Da quel momento ho iniziato a raffinare la capacità di isolarmi anche in mezzo alla gente, usando anche i tappi di cera nelle orecchie per non sentire il respiro di altre 8, 9, 10 persone che dormono con te, per non sentire la televisione che già mi ossessionava tutto il giorno, per illudersi di dormire sonni tranquilli. Alla Giudecca, che è comunque una delle poche "isole felici" - se felice può essere un aggettivo appropriato parlando di galera - per le opportunità di lavoro per tutte le detenute, gli spazi di solitudine sono inesistenti, bisogna saperseli inventare.

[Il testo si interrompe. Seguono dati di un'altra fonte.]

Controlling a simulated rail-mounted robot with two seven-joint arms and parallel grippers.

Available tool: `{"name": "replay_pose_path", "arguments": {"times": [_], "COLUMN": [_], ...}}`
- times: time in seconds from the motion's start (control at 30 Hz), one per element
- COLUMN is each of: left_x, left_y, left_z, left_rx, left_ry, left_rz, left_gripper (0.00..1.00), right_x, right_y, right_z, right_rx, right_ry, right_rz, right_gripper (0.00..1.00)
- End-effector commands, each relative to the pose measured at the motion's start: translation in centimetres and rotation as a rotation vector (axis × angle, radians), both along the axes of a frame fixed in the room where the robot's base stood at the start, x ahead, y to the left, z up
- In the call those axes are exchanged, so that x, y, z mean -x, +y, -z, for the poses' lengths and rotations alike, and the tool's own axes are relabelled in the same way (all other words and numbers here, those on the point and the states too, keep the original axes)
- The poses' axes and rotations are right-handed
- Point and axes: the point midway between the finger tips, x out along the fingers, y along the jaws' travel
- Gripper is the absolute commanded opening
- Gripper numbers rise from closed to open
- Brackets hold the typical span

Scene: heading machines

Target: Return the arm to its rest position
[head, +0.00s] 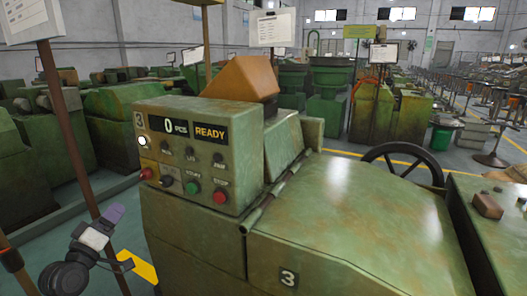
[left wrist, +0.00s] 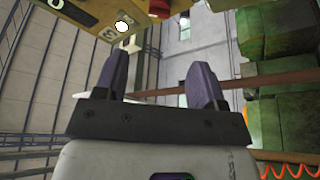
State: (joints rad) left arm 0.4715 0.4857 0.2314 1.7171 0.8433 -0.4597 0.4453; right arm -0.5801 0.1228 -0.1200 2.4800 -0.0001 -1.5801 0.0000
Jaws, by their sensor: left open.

A un certo punto abbiamo raggiunto anche lì il "pienone", e nella mia cella eravamo in 12 donne di provenienze, culture, abitudini diverse. Che in continuazione dovevano ri-adattarsi a qualcuno che subentrava a qualcun altro, con un turn-over notevolissimo. Un esperimento vorrei che i lettori facessero: provate a chiudere, solo per 24 ore, nella stessa stanza, 12 persone della vostra famiglia, 12 persone che si conoscono da sempre e che hanno, grossomodo, le stesse abitudini: quanto tempo passerebbe prima che ci fosse un litigio? Tante delle donne che ho visto passare dalla mia cella erano al primo reato, o comunque avevano pene brevi o brevissime, io credo che avrebbero potuto scontarle in misure alternative alla detenzione, lasciando così spazio e tranquillità a quelle di noi che avevano pene lunghe e che ogni volta dovevano fare violenza su se stesse per riadattarsi ai cambiamenti.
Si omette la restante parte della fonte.